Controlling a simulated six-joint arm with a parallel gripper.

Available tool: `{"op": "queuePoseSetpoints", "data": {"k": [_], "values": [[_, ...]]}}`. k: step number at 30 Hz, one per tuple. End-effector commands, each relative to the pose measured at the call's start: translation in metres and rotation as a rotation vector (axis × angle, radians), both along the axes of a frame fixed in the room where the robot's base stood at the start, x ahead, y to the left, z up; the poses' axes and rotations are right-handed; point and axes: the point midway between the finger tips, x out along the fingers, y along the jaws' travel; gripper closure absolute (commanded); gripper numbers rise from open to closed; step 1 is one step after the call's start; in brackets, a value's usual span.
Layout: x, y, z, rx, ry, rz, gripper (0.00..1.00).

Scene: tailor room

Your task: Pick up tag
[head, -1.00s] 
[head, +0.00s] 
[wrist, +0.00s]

::::

- _Task directions_
Write out the whole listing exactly.

- _Expected output_
Controlling a simulated six-joint arm with a parallel gripper.

Available tool: `{"op": "queuePoseSetpoints", "data": {"k": [_], "values": [[_, ...]]}}`. k: step number at 30 Hz, one per tuple. End-effector commands, each relative to the pose measured at the call's start: translation in metres and rotation as a rotation vector (axis × angle, radians), both along the axes of a frame fixed in the room where the robot's base stood at the start, x ahead, y to the left, z up; the poses' axes and rotations are right-handed; point and axes: the point midway between the finger tips, x out along the fingers, y along the jaws' travel; gripper closure absolute (commanded); gripper numbers rise from open to closed; step 1 is one step after the call's start; in brackets, a value's usual span.
Layout: x, y, z, rx, ry, rz, gripper (0.00..1.00).

Scene: tailor room

Your task: Pick up tag
[head, -1.00s] 
[head, +0.00s] 
[wrist, +0.00s]

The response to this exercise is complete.